[Part of a data file]
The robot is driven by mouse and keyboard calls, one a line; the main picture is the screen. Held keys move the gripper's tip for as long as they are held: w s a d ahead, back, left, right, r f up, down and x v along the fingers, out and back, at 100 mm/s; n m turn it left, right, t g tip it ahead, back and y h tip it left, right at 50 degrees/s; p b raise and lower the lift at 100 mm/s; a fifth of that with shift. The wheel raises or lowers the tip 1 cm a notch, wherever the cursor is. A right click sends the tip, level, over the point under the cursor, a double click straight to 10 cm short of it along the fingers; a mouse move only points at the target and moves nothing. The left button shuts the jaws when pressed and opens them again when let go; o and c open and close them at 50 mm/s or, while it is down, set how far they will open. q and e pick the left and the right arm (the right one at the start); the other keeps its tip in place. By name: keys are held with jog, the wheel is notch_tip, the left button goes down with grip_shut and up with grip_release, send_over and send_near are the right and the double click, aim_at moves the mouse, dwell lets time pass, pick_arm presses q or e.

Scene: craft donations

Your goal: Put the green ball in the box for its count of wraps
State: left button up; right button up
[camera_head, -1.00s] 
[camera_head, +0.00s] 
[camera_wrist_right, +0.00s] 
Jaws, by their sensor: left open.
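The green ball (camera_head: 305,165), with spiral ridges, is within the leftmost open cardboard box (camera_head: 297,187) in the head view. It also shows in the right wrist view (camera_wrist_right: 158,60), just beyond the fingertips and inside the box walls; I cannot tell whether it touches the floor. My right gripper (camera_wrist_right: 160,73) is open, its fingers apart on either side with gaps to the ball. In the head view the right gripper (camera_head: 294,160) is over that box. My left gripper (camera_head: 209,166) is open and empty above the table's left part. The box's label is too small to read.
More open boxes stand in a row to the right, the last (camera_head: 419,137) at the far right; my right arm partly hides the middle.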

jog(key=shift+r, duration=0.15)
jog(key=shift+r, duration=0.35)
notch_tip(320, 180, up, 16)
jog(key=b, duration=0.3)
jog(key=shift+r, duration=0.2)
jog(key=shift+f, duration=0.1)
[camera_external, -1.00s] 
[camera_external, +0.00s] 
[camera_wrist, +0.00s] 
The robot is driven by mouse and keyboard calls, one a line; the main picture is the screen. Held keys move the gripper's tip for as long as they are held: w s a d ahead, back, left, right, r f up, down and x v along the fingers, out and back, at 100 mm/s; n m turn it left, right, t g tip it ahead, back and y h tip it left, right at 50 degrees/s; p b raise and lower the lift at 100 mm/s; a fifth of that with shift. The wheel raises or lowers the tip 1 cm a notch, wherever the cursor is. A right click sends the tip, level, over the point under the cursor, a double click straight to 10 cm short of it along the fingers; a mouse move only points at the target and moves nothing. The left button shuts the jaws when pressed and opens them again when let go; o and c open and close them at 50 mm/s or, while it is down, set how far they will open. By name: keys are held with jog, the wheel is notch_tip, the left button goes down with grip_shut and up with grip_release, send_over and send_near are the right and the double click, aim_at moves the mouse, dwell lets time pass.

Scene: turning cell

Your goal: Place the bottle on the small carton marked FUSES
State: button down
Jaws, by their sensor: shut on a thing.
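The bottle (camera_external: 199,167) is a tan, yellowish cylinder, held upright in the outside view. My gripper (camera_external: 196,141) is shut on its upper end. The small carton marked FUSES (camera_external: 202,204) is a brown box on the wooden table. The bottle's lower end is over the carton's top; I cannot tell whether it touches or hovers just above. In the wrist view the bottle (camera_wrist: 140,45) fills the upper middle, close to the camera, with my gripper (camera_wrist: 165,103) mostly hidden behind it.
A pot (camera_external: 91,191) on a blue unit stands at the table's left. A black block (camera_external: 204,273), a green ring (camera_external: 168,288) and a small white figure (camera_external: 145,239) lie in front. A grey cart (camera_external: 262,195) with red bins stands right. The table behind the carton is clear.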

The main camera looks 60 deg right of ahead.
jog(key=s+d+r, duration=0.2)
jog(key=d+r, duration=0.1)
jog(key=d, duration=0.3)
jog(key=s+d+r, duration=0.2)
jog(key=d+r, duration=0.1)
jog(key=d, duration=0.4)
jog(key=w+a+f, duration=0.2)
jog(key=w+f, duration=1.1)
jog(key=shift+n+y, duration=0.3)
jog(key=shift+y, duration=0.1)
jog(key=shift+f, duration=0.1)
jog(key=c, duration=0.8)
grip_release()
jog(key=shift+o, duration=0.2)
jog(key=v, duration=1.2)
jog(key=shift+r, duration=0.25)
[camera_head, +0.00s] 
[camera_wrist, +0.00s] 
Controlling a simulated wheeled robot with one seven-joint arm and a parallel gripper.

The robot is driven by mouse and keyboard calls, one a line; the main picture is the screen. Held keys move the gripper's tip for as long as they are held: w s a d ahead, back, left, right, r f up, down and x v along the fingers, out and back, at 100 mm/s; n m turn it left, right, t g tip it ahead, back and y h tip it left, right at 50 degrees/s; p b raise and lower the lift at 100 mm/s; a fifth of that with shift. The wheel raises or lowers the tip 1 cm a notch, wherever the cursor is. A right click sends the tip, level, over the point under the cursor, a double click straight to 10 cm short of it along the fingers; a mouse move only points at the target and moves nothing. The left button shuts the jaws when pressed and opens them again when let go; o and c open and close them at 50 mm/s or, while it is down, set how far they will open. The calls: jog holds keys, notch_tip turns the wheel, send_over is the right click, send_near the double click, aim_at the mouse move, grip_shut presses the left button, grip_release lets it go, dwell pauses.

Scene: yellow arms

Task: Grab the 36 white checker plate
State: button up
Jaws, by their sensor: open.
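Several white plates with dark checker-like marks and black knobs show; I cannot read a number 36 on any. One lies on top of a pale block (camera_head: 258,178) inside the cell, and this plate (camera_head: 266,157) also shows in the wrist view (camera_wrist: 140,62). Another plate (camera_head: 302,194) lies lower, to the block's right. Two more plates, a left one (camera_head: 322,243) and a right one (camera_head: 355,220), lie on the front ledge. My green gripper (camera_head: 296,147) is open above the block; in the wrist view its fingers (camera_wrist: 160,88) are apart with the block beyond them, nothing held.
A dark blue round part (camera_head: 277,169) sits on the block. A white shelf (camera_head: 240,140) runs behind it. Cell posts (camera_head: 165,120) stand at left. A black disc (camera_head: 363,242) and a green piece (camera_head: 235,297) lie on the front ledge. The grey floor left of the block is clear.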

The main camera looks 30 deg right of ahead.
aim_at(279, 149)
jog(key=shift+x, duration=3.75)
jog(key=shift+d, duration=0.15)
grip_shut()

### Given instruction
Check each line of the material above for "Your" and say how many lines contain it, giving the number alone.

### Exercise result
2